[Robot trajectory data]
# # # # # # #

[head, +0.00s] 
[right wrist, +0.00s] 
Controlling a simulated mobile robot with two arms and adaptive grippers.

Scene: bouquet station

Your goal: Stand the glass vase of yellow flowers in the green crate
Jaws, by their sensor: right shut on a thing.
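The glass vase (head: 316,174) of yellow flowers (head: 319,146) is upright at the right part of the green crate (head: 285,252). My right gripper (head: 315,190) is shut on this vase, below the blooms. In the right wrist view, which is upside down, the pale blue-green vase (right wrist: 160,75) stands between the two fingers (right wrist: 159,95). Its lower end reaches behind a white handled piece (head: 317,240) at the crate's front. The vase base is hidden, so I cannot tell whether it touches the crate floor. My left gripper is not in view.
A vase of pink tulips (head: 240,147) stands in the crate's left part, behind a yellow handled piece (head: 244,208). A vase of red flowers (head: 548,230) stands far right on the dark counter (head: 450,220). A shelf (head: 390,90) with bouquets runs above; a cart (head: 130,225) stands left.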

# # # # # # #

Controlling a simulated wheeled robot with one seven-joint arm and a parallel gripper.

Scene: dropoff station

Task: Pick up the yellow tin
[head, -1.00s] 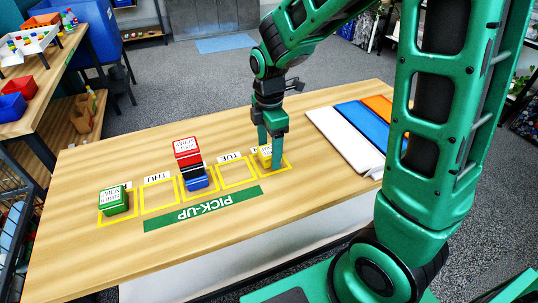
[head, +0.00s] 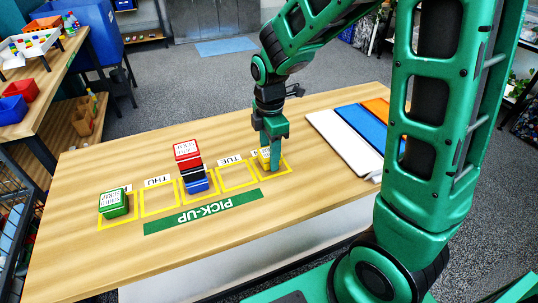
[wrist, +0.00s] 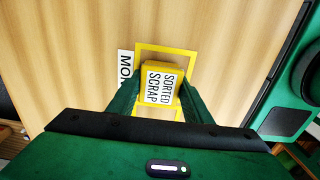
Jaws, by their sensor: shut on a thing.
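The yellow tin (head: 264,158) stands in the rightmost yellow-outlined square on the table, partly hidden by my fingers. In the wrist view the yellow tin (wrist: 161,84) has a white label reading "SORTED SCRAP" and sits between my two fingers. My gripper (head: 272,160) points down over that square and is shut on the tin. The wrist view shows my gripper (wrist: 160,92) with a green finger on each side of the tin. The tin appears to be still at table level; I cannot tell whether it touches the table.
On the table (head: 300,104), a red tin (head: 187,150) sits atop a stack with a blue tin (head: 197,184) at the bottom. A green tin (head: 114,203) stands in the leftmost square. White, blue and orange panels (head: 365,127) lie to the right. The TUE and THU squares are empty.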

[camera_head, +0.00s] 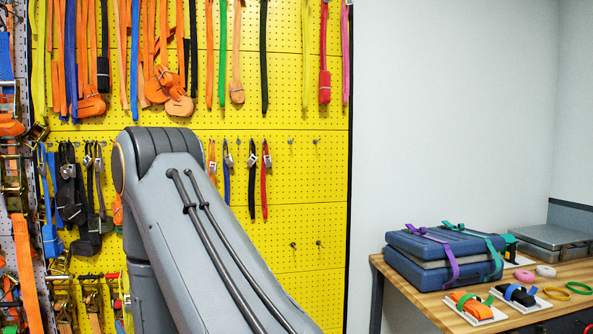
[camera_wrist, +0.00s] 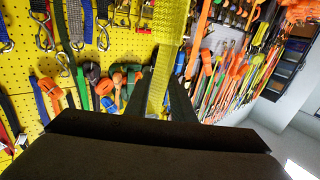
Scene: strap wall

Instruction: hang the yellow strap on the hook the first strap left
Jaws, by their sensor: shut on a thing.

# # # # # # #

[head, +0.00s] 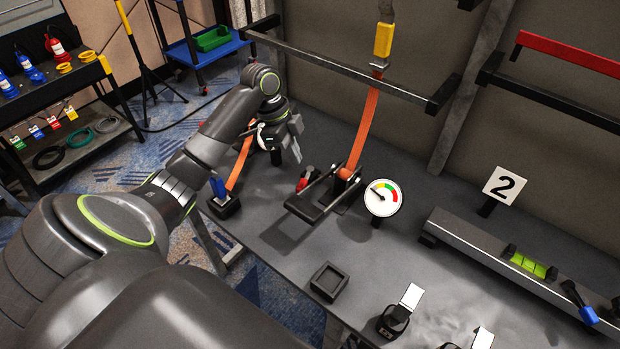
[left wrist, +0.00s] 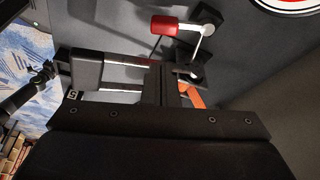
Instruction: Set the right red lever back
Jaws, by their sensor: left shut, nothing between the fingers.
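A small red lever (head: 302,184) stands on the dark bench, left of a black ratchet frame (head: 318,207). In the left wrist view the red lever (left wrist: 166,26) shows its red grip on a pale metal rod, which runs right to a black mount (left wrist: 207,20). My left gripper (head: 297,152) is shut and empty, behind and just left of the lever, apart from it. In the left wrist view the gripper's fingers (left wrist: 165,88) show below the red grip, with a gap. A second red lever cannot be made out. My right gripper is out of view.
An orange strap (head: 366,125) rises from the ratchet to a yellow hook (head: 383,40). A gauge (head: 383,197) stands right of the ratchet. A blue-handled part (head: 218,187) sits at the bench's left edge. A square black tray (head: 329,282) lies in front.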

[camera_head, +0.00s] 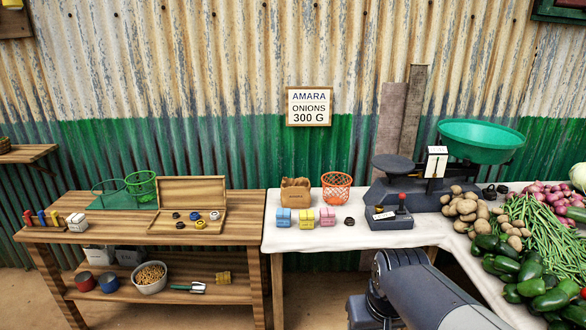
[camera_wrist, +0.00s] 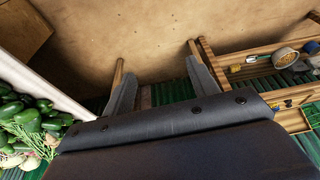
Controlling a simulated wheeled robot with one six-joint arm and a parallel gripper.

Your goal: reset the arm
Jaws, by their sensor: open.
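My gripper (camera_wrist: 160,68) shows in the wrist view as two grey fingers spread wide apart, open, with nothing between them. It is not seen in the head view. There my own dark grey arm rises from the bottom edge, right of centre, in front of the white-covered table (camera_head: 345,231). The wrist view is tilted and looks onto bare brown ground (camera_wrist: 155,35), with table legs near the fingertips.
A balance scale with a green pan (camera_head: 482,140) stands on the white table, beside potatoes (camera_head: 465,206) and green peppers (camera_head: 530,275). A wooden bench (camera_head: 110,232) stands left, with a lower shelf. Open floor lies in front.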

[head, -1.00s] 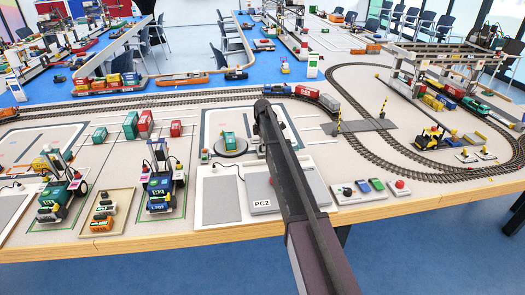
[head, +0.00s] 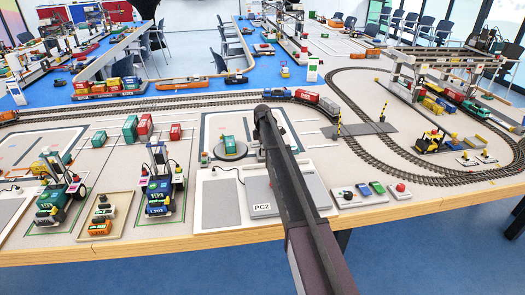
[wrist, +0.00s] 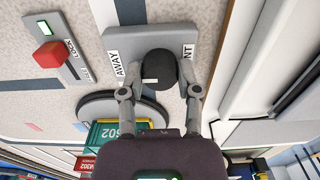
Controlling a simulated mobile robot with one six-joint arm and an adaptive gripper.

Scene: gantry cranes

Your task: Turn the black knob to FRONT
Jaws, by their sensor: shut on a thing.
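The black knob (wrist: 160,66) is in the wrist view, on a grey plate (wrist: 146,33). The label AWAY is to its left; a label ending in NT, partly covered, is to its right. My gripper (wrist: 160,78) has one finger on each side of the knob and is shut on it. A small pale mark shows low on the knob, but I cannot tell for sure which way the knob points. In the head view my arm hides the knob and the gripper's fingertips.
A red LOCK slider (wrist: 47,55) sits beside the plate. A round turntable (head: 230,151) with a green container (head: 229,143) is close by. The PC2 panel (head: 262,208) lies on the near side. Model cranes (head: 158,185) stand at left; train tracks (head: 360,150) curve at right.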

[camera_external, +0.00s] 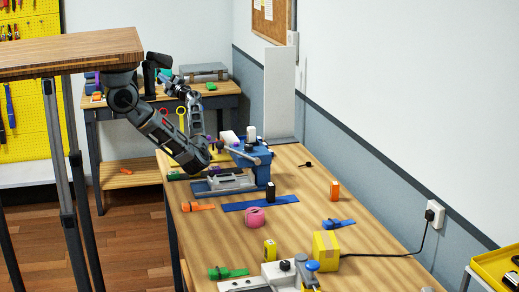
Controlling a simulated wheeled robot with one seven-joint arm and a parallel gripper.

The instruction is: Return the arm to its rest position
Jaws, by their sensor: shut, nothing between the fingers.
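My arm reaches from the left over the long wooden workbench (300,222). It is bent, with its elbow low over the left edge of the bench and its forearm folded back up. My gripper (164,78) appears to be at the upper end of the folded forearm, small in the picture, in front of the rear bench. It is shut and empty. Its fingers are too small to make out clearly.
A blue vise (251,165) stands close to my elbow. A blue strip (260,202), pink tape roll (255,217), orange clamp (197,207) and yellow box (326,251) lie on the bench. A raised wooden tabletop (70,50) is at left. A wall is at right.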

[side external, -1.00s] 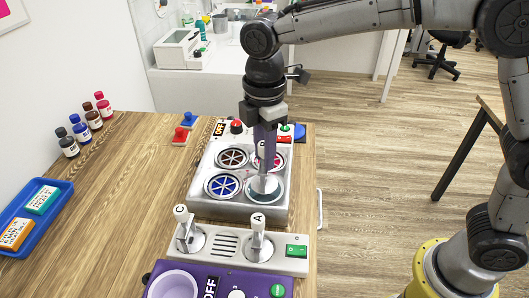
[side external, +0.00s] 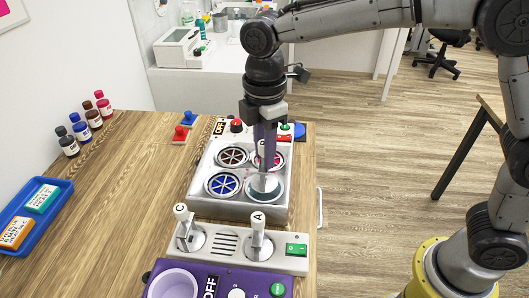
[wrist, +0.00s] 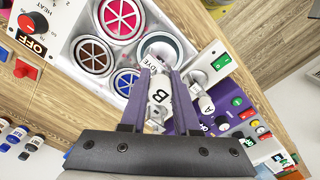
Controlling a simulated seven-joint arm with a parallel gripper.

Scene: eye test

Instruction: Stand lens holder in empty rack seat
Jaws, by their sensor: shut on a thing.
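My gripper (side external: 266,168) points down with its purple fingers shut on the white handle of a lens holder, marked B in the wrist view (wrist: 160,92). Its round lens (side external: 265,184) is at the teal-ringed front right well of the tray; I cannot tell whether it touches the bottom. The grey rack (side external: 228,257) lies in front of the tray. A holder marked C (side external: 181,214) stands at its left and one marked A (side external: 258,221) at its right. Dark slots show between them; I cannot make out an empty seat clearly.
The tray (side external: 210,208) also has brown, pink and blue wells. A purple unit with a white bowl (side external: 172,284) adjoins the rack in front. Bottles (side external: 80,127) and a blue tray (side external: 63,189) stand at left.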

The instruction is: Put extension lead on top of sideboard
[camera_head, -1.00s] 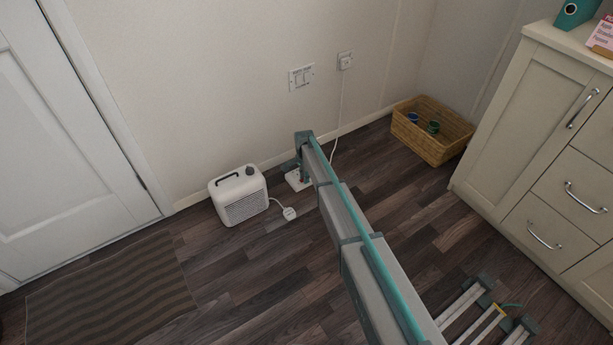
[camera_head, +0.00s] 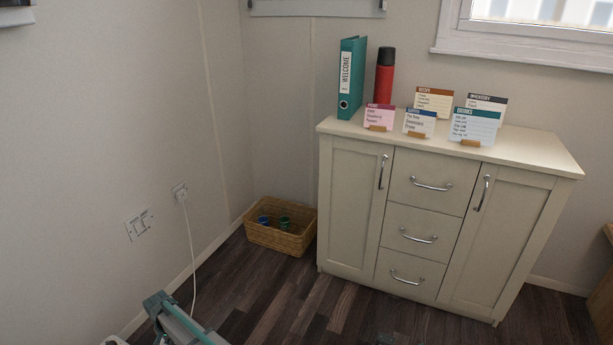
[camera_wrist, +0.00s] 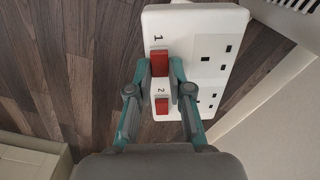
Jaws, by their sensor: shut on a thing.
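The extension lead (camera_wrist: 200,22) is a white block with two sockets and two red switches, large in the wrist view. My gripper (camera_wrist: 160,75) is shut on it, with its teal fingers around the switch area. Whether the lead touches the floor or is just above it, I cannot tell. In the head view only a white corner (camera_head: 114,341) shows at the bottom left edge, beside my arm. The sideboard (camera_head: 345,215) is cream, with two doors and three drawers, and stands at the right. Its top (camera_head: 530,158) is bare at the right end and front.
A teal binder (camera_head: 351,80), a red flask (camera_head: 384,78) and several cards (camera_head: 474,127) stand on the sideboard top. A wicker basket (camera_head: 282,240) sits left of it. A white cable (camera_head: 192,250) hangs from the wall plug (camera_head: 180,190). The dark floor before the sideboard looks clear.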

# # # # # # #

Out of the data above, set down the lines from the one with "Controlling a simulated mobile robot with two" to the one with "Your goal: Stand", both included, exactly as written and with no additions.

* WRITTEN ANSWER:
Controlling a simulated mobile robot with two arms and adaptive grippers.

Scene: bouquet station

Your goal: Stand the glass vase of yellow flowers in the green crate

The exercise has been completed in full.